[quote=CA renter][quote=SK in CV]The bolded part. If they’re already running at the bare miniumum, how can they cut if tax rates go up? I’m guessing this example really doesn’t apply since this business isn’t making anywhere near $250K a year.
AN, I spent the first 20+ years of my career with small business consulting being a big part of my practice. I worked with them on increasing profits, cost cutting, and saving taxes. Never once was I involved in a decision making process where there was such a thing as a “target profit”, where the owner would consider cutting employees in order to hit that target. We did operational projections and budgets, and taxes were a by-product, not a driver until after the projections were complete.[/quote]
Ditto what SK said. I’ve also worked for a number of small and medium-sized businesses. Like SK, I have never heard anyone say that they had a “target profit.” Additionally, nobody ever said they were going to shrink the business/shrink capacity because of taxes.[/quote]
SK, I already said before how they would cut if tax rates goes up. Get the other spouse who currently work part time to work there full time. So, net family take home stays the same to support their current life style. At the same time, they’ll cut their employee hour some more or eliminate that position all together. The type of small business I’m talking about probably wouldn’t use your service, so you probably never see their thought process.
CAR, I’ve also worked for small, medium, large businesses. I’ve seen my pay freeze and cut, bonuses freeze. It’s only common sense that as a boss, you’ll squeeze your employees first before you take a hit on your take home pay. Taxes directly affect their take home pay. How much it affect their decision will depend on how close to the edge of that decision they are before the tax increase.

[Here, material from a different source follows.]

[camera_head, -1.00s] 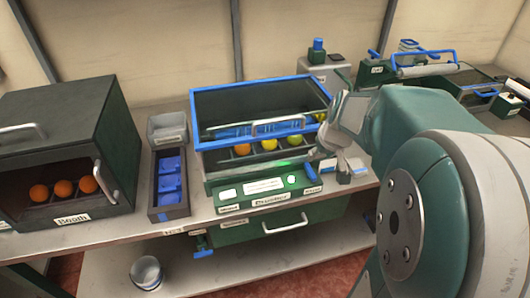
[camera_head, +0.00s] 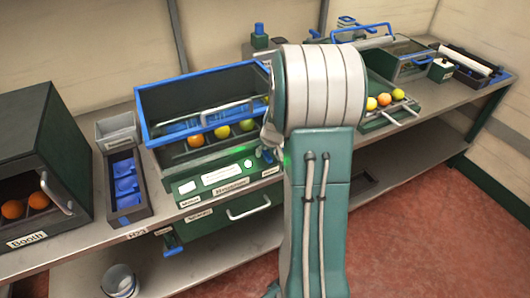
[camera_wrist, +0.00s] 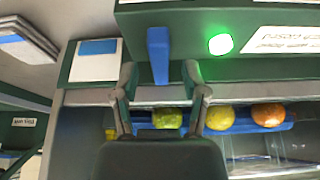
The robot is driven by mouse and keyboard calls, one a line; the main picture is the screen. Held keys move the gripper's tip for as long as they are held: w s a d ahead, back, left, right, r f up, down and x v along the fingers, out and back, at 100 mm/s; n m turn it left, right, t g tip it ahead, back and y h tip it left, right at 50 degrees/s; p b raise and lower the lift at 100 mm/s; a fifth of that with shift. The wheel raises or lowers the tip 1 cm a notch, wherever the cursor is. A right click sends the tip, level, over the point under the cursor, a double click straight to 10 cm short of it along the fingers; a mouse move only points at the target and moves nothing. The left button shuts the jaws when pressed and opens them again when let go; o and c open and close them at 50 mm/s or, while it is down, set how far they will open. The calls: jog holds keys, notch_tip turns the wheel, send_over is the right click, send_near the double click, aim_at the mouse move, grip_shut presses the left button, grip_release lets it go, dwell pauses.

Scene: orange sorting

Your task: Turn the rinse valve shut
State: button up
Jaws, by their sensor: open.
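A blue lever handle (camera_wrist: 159,55) stands on the front panel beside a lit green lamp (camera_wrist: 220,44) in the wrist view. I take it for the rinse valve; no readable label confirms this. My gripper (camera_wrist: 160,74) is open, with one finger on each side of the lever's lower end; I cannot tell if either touches it. In the head view a bit of blue handle (camera_head: 268,154) shows at the panel's right end, and my arm hides most of the gripper. Another blue handle (camera_head: 173,250) hangs below, left of the drawer.
The blue-rimmed machine (camera_head: 150,130) holds an orange, a yellow and a green fruit. A dark booth (camera_head: 40,140) with oranges and a blue-celled tray (camera_head: 130,212) stand left. A fruit rack (camera_head: 398,118) stands right. A bucket (camera_head: 119,281) sits below.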

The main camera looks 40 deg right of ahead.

Anyways, like I told dumbrenter earlier, my anecdotal examples isn’t meant to prove that there’s a causation between increasing taxes and reducing wage, which would lead to decreasing demand and GDP. Maybe the majority of the businesses don’t do this. I don’t have data to prove one way or another. However, it’s meant to disprove SK’s statement that higher marginal tax is stimulative. There’s no data on the mass scale to prove that and I gave anecdotal example that disprove it. The data he did provide show no real clear correlation much less causation of increasing top rate is stimulative.